(THE EXERCISE): Each entry below is to be duplicated verbatim.

## Begin DATA IN THIS EXERCISE

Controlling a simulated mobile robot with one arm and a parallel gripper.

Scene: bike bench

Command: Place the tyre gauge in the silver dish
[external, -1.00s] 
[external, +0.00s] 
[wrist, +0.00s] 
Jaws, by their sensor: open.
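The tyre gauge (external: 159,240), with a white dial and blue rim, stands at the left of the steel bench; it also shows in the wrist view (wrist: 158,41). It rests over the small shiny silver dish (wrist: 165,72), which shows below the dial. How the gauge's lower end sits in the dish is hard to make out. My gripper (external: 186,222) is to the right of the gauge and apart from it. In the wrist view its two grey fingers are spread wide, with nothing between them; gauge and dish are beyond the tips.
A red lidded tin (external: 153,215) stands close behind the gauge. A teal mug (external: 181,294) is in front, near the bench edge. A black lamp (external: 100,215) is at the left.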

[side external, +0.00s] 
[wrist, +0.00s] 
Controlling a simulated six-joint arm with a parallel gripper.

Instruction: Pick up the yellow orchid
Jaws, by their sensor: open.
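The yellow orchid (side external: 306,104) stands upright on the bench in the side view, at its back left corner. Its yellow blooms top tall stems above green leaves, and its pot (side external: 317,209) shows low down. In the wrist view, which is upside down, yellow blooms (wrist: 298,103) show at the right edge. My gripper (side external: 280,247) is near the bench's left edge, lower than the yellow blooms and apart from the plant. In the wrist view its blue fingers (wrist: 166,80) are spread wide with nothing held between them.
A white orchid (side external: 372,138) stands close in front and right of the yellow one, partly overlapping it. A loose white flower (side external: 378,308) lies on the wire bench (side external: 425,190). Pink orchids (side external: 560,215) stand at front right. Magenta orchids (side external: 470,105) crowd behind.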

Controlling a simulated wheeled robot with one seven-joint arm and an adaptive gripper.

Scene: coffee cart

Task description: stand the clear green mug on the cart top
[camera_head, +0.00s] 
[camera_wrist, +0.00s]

## End DATA IN THIS EXERCISE

(TASK RESULT):
Controlling a simulated mobile robot with one arm and a parallel gripper.

Scene: bike bench

Command: Place the tyre gauge in the silver dish
[external, -1.00s] 
[external, +0.00s] 
[wrist, +0.00s] 
Jaws, by their sensor: open.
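The tyre gauge (external: 159,240), with a white dial and blue rim, stands at the left of the steel bench; it also shows in the wrist view (wrist: 158,41). It rests over the small shiny silver dish (wrist: 165,72), which shows below the dial. How the gauge's lower end sits in the dish is hard to make out. My gripper (external: 186,222) is to the right of the gauge and apart from it. In the wrist view its two grey fingers are spread wide, with nothing between them; gauge and dish are beyond the tips.
A red lidded tin (external: 153,215) stands close behind the gauge. A teal mug (external: 181,294) is in front, near the bench edge. A black lamp (external: 100,215) is at the left.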

[side external, +0.00s] 
[wrist, +0.00s] 
Controlling a simulated six-joint arm with a parallel gripper.

Instruction: Pick up the yellow orchid
Jaws, by their sensor: open.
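The yellow orchid (side external: 306,104) stands upright on the bench in the side view, at its back left corner. Its yellow blooms top tall stems above green leaves, and its pot (side external: 317,209) shows low down. In the wrist view, which is upside down, yellow blooms (wrist: 298,103) show at the right edge. My gripper (side external: 280,247) is near the bench's left edge, lower than the yellow blooms and apart from the plant. In the wrist view its blue fingers (wrist: 166,80) are spread wide with nothing held between them.
A white orchid (side external: 372,138) stands close in front and right of the yellow one, partly overlapping it. A loose white flower (side external: 378,308) lies on the wire bench (side external: 425,190). Pink orchids (side external: 560,215) stand at front right. Magenta orchids (side external: 470,105) crowd behind.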

Controlling a simulated wheeled robot with one seven-joint arm and an adaptive gripper.

Scene: coffee cart

Task description: stand the clear green mug on the cart top
[camera_head, +0.00s] 
[camera_wrist, +0.00s]

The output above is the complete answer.